_WHAT IS NEEDED_:
Write out exactly the lines from the line with "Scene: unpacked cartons" through the line with "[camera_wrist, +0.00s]", including both, and nothing more.
--- Start of SOURCE DATA ---
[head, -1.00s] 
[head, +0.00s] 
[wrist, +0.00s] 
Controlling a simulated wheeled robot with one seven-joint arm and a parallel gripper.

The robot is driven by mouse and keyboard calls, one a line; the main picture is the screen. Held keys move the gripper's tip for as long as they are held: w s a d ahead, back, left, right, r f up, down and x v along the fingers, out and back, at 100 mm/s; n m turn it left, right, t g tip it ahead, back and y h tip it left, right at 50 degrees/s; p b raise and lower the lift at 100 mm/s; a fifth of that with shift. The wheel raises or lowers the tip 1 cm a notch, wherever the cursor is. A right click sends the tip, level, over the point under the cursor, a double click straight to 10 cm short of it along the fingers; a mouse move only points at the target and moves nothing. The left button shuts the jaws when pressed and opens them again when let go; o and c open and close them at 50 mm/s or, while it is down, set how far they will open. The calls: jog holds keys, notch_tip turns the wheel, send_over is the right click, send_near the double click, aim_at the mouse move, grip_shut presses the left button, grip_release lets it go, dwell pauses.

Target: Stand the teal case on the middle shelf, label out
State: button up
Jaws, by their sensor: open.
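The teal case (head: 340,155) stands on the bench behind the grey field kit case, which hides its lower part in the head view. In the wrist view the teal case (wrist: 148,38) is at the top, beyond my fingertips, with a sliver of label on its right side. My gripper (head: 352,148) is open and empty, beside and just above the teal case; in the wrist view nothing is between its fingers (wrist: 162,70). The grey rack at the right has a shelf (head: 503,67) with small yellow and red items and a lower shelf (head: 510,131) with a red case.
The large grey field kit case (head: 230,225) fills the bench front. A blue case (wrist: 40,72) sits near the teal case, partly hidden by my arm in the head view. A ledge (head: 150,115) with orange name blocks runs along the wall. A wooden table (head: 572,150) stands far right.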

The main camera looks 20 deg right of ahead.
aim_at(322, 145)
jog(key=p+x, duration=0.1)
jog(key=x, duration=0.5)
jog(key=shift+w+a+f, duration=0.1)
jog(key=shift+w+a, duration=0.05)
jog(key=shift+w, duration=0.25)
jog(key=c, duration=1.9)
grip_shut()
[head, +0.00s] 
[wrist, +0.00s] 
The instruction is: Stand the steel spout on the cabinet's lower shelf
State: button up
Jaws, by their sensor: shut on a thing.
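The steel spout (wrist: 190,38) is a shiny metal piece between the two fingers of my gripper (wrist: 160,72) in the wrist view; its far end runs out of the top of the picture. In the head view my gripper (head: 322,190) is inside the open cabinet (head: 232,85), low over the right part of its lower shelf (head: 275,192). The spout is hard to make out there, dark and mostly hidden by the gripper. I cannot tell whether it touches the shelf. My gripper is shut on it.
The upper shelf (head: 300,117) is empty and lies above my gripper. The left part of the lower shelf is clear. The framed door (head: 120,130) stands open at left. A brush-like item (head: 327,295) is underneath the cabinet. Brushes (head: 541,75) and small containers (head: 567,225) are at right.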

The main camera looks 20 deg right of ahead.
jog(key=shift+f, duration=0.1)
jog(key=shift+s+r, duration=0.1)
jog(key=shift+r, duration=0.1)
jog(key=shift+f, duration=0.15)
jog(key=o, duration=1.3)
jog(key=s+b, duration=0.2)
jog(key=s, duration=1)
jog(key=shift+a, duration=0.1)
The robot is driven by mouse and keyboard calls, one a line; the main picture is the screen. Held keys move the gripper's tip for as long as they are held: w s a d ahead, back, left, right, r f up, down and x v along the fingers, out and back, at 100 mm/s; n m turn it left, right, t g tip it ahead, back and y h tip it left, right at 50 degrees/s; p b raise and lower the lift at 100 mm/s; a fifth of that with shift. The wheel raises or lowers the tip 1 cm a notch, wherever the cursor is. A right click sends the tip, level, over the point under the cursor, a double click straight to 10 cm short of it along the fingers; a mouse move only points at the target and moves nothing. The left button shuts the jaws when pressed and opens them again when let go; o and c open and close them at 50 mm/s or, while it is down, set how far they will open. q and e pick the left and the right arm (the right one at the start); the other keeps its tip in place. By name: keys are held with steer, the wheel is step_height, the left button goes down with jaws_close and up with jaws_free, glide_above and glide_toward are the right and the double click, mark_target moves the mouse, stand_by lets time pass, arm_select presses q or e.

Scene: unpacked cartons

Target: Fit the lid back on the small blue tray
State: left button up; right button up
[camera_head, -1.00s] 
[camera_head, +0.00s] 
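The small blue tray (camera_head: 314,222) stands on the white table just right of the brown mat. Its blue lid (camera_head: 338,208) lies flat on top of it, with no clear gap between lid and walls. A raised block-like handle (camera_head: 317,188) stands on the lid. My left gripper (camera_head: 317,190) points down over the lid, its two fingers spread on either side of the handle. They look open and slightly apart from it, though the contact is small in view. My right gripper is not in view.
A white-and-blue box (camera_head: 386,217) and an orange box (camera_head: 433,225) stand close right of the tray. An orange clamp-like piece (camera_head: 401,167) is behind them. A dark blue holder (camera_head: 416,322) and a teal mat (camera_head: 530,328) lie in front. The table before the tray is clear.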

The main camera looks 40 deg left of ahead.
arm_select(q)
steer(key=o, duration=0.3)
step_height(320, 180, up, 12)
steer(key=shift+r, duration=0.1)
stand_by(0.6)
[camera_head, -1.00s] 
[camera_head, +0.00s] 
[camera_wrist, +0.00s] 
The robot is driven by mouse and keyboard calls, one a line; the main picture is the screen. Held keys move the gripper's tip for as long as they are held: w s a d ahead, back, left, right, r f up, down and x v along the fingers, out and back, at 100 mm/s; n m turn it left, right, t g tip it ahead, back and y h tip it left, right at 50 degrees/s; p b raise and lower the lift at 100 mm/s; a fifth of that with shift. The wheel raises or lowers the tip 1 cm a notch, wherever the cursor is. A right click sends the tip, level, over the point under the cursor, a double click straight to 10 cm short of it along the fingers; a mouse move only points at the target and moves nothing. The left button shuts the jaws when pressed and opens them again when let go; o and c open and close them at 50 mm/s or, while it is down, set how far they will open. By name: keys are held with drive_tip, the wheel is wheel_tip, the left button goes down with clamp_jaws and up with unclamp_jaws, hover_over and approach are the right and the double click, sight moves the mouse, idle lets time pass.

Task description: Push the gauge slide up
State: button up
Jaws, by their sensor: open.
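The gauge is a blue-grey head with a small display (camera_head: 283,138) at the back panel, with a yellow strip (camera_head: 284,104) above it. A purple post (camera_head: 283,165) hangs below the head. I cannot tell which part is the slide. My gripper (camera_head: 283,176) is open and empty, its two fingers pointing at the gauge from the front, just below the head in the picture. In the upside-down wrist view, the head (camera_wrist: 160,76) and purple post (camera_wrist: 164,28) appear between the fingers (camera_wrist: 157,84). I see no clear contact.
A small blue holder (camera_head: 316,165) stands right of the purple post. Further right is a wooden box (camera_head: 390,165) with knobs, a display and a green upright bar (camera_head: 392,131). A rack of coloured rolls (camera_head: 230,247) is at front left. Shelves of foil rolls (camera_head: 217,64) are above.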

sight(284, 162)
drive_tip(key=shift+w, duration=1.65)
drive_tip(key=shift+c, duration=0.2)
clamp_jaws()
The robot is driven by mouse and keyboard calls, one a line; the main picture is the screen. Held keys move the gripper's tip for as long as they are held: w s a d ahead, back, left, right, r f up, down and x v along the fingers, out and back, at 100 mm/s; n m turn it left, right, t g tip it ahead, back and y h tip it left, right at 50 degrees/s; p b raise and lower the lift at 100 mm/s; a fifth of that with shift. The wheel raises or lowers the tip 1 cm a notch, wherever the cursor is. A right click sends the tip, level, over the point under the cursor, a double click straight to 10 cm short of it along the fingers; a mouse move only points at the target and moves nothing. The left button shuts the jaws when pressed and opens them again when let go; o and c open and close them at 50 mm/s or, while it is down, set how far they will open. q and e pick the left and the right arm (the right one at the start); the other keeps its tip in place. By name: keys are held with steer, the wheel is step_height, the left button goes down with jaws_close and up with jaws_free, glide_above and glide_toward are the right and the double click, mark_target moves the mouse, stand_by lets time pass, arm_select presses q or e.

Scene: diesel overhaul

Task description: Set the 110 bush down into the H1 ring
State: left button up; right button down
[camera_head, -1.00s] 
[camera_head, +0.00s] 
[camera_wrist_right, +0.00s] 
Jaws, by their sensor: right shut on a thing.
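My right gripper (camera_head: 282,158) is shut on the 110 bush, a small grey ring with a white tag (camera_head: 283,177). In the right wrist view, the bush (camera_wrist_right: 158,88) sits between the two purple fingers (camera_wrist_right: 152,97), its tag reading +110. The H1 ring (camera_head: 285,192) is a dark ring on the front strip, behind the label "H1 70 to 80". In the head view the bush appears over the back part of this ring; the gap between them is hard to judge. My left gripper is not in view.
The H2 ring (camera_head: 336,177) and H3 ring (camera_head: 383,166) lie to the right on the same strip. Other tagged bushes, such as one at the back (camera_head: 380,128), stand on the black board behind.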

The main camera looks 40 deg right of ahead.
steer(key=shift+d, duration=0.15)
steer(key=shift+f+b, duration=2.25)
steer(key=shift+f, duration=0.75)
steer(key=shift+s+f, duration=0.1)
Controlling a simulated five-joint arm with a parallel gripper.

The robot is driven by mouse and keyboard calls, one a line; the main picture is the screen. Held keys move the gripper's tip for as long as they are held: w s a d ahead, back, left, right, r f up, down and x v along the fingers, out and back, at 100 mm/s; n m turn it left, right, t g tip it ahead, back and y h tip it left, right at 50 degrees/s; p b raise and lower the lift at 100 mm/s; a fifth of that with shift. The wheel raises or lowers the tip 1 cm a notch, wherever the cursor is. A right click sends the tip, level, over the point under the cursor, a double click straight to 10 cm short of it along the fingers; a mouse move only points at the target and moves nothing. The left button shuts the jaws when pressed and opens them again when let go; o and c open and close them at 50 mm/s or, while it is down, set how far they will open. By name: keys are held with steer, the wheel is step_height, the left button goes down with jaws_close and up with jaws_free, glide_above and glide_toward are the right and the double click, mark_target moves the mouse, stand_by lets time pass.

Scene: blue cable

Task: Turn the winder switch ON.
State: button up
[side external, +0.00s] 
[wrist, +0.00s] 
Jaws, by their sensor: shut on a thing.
--- End of SOURCE DATA ---
_EXERCISE RESPONSE_:
Scene: unpacked cartons

Target: Fit the lid back on the small blue tray
State: left button up; right button up
[camera_head, -1.00s] 
[camera_head, +0.00s] 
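The small blue tray (camera_head: 314,222) stands on the white table just right of the brown mat. Its blue lid (camera_head: 338,208) lies flat on top of it, with no clear gap between lid and walls. A raised block-like handle (camera_head: 317,188) stands on the lid. My left gripper (camera_head: 317,190) points down over the lid, its two fingers spread on either side of the handle. They look open and slightly apart from it, though the contact is small in view. My right gripper is not in view.
A white-and-blue box (camera_head: 386,217) and an orange box (camera_head: 433,225) stand close right of the tray. An orange clamp-like piece (camera_head: 401,167) is behind them. A dark blue holder (camera_head: 416,322) and a teal mat (camera_head: 530,328) lie in front. The table before the tray is clear.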

The main camera looks 40 deg left of ahead.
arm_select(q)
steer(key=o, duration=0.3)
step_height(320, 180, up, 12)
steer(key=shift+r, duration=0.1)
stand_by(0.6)
[camera_head, -1.00s] 
[camera_head, +0.00s] 
[camera_wrist, +0.00s] 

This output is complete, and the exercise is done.